DATA SHOWN:
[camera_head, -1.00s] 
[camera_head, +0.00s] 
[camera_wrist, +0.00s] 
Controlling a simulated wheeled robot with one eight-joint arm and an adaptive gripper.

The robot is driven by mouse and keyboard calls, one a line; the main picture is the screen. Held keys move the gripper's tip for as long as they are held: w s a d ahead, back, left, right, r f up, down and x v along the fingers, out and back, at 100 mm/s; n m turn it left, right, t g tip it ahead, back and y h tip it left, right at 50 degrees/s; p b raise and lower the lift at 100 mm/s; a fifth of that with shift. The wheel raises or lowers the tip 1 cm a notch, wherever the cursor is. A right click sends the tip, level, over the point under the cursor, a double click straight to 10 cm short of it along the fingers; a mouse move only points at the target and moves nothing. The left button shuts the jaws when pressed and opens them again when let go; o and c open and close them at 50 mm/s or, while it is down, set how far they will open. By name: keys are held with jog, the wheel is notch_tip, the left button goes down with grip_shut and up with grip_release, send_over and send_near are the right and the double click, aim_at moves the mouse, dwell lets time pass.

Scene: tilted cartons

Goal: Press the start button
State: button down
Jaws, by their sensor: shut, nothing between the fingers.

GIVEN PROBLEM: Each line of the material should be echoed exactly.

FULL RESPONSE:
[camera_head, -1.00s] 
[camera_head, +0.00s] 
[camera_wrist, +0.00s] 
Controlling a simulated wheeled robot with one eight-joint arm and an adaptive gripper.

The robot is driven by mouse and keyboard calls, one a line; the main picture is the screen. Held keys move the gripper's tip for as long as they are held: w s a d ahead, back, left, right, r f up, down and x v along the fingers, out and back, at 100 mm/s; n m turn it left, right, t g tip it ahead, back and y h tip it left, right at 50 degrees/s; p b raise and lower the lift at 100 mm/s; a fifth of that with shift. The wheel raises or lowers the tip 1 cm a notch, wherever the cursor is. A right click sends the tip, level, over the point under the cursor, a double click straight to 10 cm short of it along the fingers; a mouse move only points at the target and moves nothing. The left button shuts the jaws when pressed and opens them again when let go; o and c open and close them at 50 mm/s or, while it is down, set how far they will open. By name: keys are held with jog, the wheel is notch_tip, the left button goes down with grip_shut and up with grip_release, send_over and send_near are the right and the double click, aim_at moves the mouse, dwell lets time pass.

Scene: tilted cartons

Goal: Press the start button
State: button down
Jaws, by their sensor: shut, nothing between the fingers.

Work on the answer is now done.